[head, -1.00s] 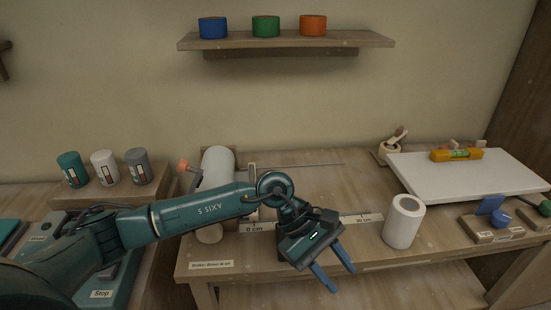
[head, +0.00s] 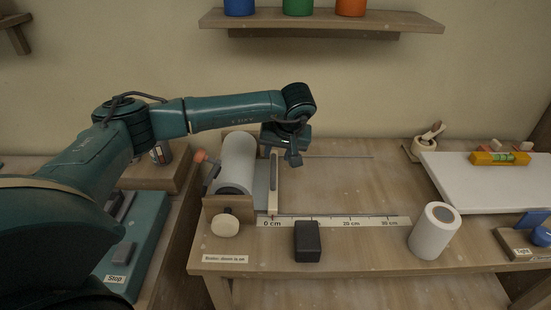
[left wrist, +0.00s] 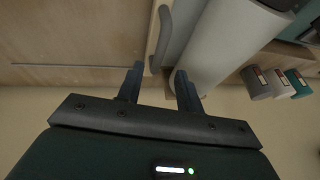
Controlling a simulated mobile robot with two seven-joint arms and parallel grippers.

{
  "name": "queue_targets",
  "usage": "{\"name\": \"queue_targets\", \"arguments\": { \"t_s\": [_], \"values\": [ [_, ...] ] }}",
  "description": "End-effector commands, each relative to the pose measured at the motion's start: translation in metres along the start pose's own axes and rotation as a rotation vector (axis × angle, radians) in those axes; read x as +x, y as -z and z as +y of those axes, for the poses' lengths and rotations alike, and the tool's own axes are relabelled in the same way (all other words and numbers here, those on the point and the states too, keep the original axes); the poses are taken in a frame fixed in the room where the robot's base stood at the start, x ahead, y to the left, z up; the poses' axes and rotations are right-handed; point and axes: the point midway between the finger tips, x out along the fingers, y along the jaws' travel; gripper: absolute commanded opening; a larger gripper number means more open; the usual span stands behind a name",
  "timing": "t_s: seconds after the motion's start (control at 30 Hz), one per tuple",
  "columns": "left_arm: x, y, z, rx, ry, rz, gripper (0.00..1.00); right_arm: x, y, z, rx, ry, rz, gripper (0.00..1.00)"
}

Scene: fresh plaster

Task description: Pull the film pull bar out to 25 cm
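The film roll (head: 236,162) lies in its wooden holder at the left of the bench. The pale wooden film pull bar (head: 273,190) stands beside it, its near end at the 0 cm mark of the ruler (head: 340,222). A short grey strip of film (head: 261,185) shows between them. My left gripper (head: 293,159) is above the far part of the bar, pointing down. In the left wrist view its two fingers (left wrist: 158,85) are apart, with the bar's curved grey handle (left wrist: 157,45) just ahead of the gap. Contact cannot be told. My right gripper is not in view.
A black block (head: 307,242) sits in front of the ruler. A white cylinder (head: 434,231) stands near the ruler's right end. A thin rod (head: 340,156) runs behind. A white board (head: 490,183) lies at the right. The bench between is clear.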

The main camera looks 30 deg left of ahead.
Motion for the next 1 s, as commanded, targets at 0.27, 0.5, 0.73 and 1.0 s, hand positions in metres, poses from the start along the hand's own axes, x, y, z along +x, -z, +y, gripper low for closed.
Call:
□ □ □ □ □
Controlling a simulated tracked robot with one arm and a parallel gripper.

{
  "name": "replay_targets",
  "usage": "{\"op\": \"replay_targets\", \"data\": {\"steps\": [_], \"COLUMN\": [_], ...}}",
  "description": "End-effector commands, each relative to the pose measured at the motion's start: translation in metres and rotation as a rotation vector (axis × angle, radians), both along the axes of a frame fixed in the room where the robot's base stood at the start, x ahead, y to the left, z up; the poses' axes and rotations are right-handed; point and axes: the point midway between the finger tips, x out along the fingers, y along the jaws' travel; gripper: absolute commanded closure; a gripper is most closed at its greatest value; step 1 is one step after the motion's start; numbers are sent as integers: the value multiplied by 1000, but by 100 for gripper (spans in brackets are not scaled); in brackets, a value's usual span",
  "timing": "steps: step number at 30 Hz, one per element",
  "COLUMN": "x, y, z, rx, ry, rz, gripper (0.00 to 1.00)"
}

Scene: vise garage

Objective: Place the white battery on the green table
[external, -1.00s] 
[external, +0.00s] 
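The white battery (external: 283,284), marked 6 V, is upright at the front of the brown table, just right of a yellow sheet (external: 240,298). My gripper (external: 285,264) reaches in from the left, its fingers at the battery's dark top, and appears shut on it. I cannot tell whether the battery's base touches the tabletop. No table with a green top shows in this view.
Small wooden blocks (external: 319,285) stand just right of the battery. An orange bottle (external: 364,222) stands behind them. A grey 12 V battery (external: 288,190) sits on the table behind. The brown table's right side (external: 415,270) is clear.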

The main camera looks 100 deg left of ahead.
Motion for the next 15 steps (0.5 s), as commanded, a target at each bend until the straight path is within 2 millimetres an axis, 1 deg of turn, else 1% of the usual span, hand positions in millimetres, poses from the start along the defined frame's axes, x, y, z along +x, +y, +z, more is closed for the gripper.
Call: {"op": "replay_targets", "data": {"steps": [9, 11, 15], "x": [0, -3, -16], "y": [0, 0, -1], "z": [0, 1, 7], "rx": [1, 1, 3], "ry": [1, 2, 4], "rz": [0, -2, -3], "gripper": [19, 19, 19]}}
□ □ □ □ □
▸ **Given task**:
Search the material above for "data". Pull out each line where it shows up.

▸ **Final result**:
  "usage": "{\"op\": \"replay_targets\", \"data\": {\"steps\": [_], \"COLUMN\": [_], ...}}",
Call: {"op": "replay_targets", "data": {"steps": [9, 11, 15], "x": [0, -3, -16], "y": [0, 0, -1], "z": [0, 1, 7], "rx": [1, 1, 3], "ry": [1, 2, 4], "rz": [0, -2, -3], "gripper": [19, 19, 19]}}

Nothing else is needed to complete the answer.